Instructions for the task: Pull each line holding "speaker" out of the entries below.

* begin *

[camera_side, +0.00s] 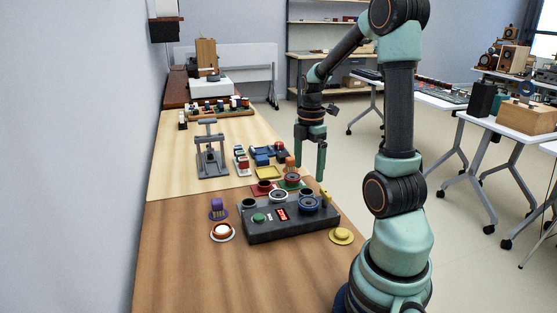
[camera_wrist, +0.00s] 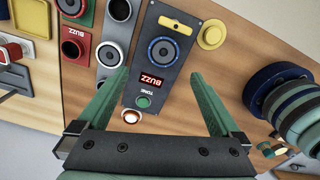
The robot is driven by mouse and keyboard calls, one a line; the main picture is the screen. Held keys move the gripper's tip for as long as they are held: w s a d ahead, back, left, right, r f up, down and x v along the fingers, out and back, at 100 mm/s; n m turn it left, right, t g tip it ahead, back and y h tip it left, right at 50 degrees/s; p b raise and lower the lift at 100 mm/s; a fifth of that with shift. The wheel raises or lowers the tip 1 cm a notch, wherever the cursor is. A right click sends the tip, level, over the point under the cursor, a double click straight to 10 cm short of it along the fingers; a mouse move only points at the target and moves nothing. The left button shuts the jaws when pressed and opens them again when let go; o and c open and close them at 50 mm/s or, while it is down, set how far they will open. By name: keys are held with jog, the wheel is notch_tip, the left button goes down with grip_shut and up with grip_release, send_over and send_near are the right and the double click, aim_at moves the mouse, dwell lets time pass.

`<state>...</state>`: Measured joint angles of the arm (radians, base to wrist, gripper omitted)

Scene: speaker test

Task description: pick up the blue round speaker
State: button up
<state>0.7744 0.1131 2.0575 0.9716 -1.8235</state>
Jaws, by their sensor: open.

* end *
* begin *

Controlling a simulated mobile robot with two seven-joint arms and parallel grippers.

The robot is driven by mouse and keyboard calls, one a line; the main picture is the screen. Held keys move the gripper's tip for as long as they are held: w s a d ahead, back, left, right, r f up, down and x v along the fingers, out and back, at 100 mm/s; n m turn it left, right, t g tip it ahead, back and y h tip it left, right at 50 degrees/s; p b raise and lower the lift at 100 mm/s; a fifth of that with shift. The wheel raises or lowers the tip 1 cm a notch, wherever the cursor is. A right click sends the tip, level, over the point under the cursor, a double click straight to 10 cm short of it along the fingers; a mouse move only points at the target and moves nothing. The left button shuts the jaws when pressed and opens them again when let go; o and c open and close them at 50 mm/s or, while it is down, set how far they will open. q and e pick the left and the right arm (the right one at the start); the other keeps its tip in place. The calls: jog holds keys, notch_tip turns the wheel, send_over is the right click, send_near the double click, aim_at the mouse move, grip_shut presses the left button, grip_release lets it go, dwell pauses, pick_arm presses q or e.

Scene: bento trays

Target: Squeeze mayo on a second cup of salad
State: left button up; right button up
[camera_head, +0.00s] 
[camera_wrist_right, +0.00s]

* end *
* begin *

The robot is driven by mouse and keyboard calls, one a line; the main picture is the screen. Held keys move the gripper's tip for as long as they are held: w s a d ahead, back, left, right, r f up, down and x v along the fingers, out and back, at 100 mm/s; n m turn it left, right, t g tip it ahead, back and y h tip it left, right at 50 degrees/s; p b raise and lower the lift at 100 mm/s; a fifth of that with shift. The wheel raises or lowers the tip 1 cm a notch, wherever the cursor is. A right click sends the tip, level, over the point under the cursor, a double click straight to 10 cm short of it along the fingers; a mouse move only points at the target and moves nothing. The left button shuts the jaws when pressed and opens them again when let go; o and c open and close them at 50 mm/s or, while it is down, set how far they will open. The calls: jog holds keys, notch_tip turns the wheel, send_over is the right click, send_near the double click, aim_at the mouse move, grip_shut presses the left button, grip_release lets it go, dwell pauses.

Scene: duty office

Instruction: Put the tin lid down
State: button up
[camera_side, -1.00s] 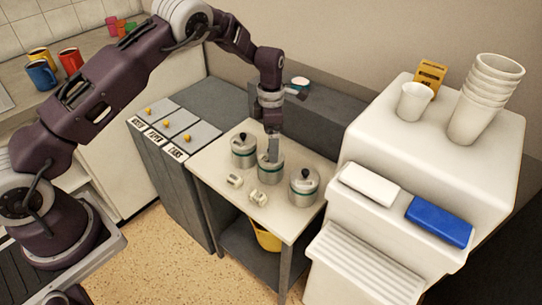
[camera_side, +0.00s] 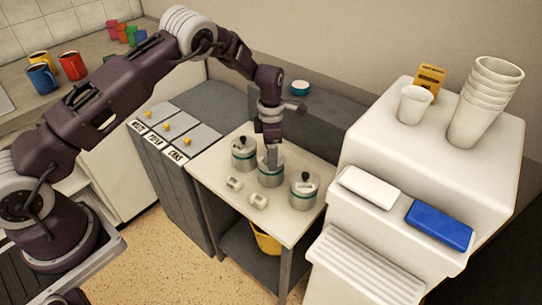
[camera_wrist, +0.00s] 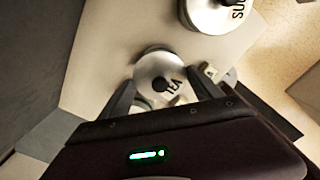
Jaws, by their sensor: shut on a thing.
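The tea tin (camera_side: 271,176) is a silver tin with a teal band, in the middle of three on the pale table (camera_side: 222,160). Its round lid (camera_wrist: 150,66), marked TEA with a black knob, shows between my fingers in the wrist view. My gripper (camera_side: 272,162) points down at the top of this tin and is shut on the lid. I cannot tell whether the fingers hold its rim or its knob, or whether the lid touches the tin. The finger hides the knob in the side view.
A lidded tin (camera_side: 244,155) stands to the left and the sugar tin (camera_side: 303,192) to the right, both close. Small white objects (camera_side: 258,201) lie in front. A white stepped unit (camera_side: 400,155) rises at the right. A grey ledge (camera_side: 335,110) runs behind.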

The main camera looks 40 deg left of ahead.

* end *

Written solution:
Scene: speaker test
Task description: pick up the blue round speaker

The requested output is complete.